Leave out the pictures and retype exactly the lines from the line with "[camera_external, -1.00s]" through the end of the listing below.

━━━━━━━━━━

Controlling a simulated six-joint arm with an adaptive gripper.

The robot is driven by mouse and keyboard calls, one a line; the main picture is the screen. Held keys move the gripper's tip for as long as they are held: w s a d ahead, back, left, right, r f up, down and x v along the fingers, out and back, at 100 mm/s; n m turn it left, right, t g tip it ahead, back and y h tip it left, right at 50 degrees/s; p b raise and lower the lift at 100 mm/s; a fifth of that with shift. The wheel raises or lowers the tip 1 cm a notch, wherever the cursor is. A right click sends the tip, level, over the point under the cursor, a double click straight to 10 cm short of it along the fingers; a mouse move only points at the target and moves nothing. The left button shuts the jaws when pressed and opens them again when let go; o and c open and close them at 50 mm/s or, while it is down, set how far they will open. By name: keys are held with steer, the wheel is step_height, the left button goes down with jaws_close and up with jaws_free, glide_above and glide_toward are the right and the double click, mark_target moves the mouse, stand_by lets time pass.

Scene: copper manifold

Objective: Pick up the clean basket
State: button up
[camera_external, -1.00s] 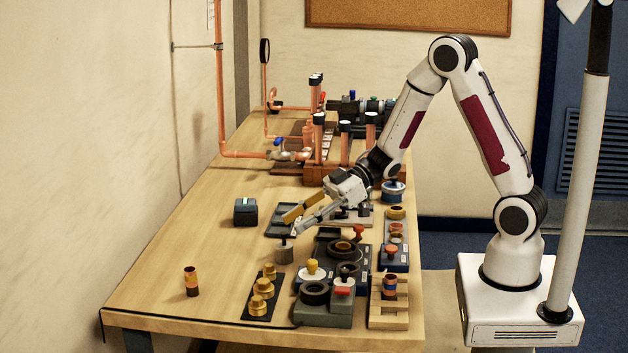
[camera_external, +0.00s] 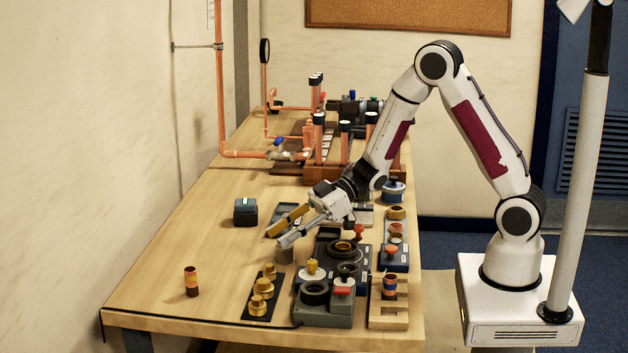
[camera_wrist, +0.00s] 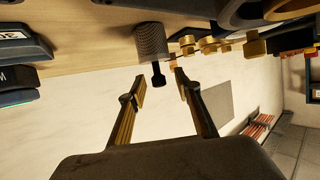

━━━━━━━━━━

**Output for this exercise**
[camera_external, -1.00s] 
[camera_external, +0.00s] 
[camera_wrist, +0.00s] 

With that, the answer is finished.